God has done everything and the only thing possible to save you from your sin, from your flesh, from the direction of your life, from the condition you live in and from your eternal destiny. God has done it all to save you. But now you must personally appropriate that and receive it by faith. Will you do that tonight? If you've never done it before, maybe you've been religious, you've been a good person, but it's all been in the flesh. Will you trust the Savior tonight?
Receive Jesus Christ and in so doing be born again so that you're in the spirit. Join us, won't you, in the family of God? Enjoy with us, won't you, the inheritance that belongs to the sons of God? Let's bow together. I wonder if there may be someone here this evening who has never trusted in Jesus Christ as Savior. Perhaps a church goer, a good person, but will you recognize that neither going to church or being good can please God.

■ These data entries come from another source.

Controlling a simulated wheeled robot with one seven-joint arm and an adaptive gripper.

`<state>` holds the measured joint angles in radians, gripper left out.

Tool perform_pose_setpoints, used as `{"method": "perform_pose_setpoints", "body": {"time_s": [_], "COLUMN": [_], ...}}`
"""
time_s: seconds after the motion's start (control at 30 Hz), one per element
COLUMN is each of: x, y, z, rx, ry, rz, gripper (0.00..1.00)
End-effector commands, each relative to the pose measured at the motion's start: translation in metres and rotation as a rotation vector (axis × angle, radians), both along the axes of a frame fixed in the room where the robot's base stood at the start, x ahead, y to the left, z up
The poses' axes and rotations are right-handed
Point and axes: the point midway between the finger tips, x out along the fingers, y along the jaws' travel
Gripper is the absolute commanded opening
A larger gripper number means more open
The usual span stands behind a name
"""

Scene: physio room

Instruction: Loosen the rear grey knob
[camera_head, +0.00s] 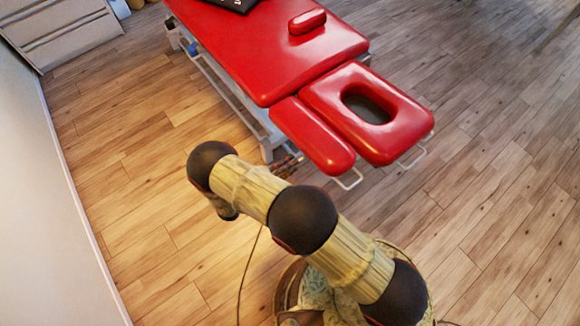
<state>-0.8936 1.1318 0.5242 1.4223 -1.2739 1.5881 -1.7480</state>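A red treatment table (250,55) stands at the upper middle, with a separate head section (325,85) that has an oval face hole. A narrow red armrest pad (312,135) lies along the left of the head section. I cannot make out the rear grey knob. Small dark and reddish parts (287,165) show low beside the table's frame, too small to identify. My arm (303,219) reaches from the lower right towards the upper left and bends down at its far joint. My gripper cannot be made out; my own arm links may hide it.
A pale metal frame (228,98) runs under the table. Thin white handles (350,180) stick out below the pads. A small red cushion (307,21) lies on the table. A drawer cabinet (62,32) and wall (35,190) bound the left. Wooden floor is free at right.

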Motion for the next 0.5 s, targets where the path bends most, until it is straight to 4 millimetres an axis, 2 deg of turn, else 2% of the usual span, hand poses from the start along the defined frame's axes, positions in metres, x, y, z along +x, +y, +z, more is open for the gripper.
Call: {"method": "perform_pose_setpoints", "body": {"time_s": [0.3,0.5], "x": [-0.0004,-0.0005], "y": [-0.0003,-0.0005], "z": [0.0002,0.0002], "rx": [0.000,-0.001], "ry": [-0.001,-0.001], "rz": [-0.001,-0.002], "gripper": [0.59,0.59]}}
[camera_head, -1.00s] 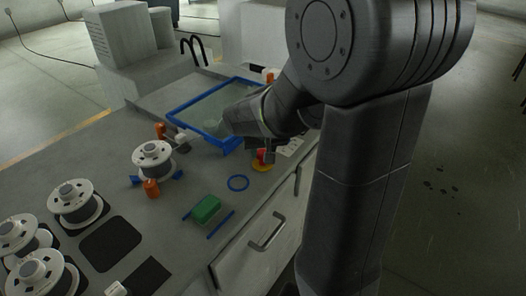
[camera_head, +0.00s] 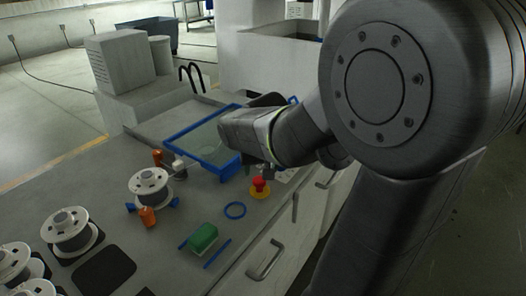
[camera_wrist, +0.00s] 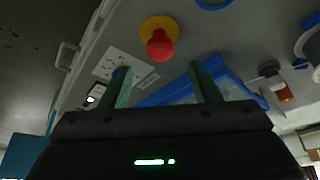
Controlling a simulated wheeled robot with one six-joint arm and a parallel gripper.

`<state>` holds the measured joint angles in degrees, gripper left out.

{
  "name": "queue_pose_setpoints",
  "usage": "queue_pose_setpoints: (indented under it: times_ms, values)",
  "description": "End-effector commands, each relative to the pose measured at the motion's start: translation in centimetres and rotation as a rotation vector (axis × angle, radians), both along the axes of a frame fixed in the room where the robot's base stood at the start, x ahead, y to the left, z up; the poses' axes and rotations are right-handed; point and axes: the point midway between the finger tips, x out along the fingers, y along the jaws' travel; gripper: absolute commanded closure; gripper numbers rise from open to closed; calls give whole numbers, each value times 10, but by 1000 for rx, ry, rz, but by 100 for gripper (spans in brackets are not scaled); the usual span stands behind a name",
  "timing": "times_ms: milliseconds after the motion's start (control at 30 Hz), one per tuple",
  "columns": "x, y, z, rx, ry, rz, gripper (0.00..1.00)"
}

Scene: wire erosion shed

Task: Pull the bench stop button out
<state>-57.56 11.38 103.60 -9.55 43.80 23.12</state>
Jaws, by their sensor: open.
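The bench stop button is a red mushroom head on a yellow base. In the head view the button (camera_head: 259,184) stands on the bench top near its front edge. In the wrist view the button (camera_wrist: 160,46) lies beyond the fingertips, between their lines. My gripper (camera_wrist: 158,75) is open and empty, its two greenish fingers apart and clear of the button. In the head view the fingers are mostly hidden behind my arm; the gripper end is above and behind the button.
A blue-framed tray (camera_head: 204,138) lies behind the button. A blue ring (camera_head: 235,210), a green block (camera_head: 203,237) and wire spools (camera_head: 150,187) stand to its left. Drawer handles (camera_head: 265,258) line the bench front.

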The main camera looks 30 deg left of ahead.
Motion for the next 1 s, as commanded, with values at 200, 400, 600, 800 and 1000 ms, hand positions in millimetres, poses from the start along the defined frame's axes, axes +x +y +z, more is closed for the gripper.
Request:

The only thing that can please God is that you repent of your sin and trust his Son, whom he gave for you. Will you right now exercise faith in your heart? Will you tell Jesus Christ that you do believe in him, not just as an historical figure, but as one that you are receiving into your life right now to redeem you, to forgive you, to give you new life? Will you commit the saving of your soul to him? You don't have to come forward to do it. You can do it right there where you're seated.
For that matter, you can do it beside your bed at home tonight alone. But oh, I pray that you will do that. Oh, may God, I pray that these that you're speaking to will make that decision. Father, open their eyes to see and quicken their hearts to believe on the Son of God. In whom there is life and apart from whom there is only, only death. Before I finish praying, I want to just ask those of us who are Christians tonight, my friend, are you dominated by the flesh?
Oh, you're in the Spirit, but the flesh tonight is controlling you. Walk in the Spirit and you will not fulfill the lusts of the flesh. That principle of sin operates within you and it will until that day that we get the new body or we're with the Lord. But will you tonight say, Lord Jesus, I give myself to you afresh and I ask the Holy Spirit to dominate me. I would be done with the flesh and its death. I want the Spirit to produce in me the life of Jesus Christ and its abundance.
Would that be your decision? Don't go on in your misery. May Christ Lord tonight. Would you stand together with me please? Now Father, as we depart from this place, we depart with joy in our hearts. Is the joy of having been together, having shared together in precious things, having heard the voice of the Lord through the Word. We pray that this week as we go about the routine of the assignment you've given us, we might do that in a way that would please you.
Not in some legalistic sense, but in a life giving sense. We might walk with you in grace and know the joy of your fellowship daily. May we intimately worship with you so that when we come together, if you tarry in seven days, we may do so with our hearts filled so that we may truly worship you together as a congregation. To that end, we ask your blessing on us in Jesus' name, amen. Thanks for coming tonight and God bless you.